→ DATA:
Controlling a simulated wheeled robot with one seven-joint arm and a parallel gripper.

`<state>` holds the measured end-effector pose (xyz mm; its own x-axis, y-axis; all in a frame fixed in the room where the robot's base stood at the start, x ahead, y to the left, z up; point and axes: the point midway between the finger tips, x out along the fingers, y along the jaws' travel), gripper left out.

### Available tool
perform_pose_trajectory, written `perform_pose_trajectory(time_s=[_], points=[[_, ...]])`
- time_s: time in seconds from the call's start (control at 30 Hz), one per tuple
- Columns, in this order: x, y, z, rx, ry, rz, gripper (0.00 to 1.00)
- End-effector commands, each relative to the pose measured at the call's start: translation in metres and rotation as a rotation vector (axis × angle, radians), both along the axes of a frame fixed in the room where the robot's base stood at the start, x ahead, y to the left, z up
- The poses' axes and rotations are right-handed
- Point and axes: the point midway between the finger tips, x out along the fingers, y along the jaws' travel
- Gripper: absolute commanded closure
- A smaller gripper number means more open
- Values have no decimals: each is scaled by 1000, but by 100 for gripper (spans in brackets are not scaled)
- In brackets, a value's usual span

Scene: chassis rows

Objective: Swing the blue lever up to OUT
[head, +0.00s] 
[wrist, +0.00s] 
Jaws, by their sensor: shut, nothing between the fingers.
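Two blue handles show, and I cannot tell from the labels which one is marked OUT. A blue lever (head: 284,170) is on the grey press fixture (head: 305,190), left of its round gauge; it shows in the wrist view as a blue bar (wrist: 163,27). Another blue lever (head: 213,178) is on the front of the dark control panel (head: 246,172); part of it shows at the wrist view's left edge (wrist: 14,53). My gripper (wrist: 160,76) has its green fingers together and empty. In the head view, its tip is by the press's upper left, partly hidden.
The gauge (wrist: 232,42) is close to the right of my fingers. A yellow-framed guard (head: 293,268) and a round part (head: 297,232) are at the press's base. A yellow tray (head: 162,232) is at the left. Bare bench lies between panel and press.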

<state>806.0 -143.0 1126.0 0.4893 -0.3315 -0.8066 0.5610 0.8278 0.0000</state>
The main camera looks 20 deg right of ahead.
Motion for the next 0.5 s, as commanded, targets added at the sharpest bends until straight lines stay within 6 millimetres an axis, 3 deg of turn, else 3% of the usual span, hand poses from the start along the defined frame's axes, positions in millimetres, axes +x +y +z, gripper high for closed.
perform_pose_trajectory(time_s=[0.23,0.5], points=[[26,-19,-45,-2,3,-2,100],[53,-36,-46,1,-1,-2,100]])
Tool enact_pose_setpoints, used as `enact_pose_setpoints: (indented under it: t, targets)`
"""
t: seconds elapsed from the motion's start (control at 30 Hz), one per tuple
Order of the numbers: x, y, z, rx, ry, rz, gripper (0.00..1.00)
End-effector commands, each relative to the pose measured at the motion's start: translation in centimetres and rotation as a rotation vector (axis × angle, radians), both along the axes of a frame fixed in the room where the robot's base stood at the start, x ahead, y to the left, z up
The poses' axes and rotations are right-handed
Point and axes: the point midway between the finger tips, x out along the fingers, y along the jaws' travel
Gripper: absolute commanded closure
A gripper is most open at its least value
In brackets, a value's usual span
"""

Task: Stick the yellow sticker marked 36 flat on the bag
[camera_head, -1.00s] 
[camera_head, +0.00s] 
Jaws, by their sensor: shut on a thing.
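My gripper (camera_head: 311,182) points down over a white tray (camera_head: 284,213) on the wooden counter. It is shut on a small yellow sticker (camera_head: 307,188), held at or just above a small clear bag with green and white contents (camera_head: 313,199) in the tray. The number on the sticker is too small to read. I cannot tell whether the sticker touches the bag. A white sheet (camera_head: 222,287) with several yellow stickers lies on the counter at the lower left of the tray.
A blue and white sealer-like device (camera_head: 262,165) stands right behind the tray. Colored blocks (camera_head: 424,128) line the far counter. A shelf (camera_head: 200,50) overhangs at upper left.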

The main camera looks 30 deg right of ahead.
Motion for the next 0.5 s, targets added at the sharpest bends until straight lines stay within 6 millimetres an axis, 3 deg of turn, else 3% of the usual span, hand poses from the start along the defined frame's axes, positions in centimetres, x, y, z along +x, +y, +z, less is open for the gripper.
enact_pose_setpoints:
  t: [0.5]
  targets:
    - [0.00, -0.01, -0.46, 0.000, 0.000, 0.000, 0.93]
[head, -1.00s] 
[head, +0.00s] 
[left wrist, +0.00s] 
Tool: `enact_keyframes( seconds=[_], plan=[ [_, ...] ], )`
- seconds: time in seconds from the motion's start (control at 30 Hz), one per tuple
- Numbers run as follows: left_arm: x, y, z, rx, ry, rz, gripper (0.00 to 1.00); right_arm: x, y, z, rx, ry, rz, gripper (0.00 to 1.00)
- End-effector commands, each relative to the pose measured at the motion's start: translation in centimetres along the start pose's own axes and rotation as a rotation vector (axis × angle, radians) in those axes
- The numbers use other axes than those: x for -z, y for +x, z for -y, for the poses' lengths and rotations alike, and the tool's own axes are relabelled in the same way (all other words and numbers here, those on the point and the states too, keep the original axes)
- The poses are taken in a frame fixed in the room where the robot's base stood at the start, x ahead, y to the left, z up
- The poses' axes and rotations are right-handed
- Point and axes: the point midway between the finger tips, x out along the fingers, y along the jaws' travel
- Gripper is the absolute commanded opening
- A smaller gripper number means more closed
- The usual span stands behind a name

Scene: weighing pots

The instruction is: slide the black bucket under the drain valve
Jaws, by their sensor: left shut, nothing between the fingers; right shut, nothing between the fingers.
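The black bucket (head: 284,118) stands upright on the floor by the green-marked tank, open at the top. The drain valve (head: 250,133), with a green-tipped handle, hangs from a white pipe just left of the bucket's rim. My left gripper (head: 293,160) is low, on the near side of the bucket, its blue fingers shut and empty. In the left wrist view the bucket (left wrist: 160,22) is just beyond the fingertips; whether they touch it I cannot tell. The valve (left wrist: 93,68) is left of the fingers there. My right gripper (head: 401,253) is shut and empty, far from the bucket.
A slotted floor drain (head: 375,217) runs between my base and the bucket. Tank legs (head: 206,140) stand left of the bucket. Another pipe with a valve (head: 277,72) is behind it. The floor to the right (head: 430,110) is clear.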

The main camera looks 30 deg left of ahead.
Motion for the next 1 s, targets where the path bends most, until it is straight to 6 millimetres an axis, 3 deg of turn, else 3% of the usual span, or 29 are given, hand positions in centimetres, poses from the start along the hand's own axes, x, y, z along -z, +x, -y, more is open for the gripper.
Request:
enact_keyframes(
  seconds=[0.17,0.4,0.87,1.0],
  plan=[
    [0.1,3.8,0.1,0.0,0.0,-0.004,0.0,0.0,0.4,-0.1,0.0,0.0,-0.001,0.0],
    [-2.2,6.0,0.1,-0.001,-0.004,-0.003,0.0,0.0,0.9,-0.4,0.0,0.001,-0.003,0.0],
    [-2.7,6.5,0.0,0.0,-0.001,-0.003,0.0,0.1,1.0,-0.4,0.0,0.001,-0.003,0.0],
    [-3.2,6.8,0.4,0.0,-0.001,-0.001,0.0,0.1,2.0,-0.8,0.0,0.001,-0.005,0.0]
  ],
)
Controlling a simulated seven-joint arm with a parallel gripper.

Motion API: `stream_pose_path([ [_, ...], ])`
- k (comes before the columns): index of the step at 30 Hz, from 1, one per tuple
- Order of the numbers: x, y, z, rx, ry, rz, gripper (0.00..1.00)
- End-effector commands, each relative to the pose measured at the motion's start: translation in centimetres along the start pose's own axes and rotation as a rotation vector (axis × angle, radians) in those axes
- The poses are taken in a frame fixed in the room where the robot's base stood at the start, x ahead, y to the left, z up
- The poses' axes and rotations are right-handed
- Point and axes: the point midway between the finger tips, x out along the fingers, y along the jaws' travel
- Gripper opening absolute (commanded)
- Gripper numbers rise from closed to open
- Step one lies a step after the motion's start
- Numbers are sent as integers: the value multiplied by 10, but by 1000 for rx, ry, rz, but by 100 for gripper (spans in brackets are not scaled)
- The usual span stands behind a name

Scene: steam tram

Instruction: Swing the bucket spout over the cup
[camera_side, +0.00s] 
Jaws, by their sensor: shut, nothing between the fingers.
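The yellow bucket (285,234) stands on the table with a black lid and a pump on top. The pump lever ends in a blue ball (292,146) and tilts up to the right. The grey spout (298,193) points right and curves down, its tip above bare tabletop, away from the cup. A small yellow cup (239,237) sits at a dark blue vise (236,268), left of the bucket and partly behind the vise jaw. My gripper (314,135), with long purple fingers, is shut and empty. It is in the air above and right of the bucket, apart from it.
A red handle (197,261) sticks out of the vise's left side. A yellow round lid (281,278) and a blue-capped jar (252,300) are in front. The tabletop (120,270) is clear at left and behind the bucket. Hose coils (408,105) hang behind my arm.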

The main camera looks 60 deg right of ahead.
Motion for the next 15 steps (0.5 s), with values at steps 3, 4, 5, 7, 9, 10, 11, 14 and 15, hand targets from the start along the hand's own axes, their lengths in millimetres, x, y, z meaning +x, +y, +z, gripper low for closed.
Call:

→ THE REQUEST:
Show all lines from the data above in which the word "opening" appears.

→ TASK OUTPUT:
- Gripper is the absolute commanded opening
- Gripper opening absolute (commanded)

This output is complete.